__Supplied data__:
□ □ □ □ □
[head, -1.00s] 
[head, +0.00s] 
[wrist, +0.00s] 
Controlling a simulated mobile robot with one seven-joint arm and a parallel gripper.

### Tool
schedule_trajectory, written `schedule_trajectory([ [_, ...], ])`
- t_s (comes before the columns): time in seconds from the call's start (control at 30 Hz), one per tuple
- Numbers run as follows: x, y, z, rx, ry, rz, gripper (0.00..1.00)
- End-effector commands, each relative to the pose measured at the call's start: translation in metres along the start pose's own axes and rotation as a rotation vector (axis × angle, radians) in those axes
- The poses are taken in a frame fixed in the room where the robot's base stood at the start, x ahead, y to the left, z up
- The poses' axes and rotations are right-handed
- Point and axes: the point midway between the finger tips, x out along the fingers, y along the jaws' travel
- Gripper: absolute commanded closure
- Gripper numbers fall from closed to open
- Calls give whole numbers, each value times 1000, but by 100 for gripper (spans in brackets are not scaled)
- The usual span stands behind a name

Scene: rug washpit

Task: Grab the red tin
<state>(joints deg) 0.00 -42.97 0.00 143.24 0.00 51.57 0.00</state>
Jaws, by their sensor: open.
□ □ □ □ □
__What is asked__:
Reproduce, please, the lines of the material from its first line down to the line containing "- Numbers run", keeping both ends and nothing beyond them.

__Reply__:
[head, -1.00s] 
[head, +0.00s] 
[wrist, +0.00s] 
Controlling a simulated mobile robot with one seven-joint arm and a parallel gripper.

### Tool
schedule_trajectory, written `schedule_trajectory([ [_, ...], ])`
- t_s (comes before the columns): time in seconds from the call's start (control at 30 Hz), one per tuple
- Numbers run as follows: x, y, z, rx, ry, rz, gripper (0.00..1.00)

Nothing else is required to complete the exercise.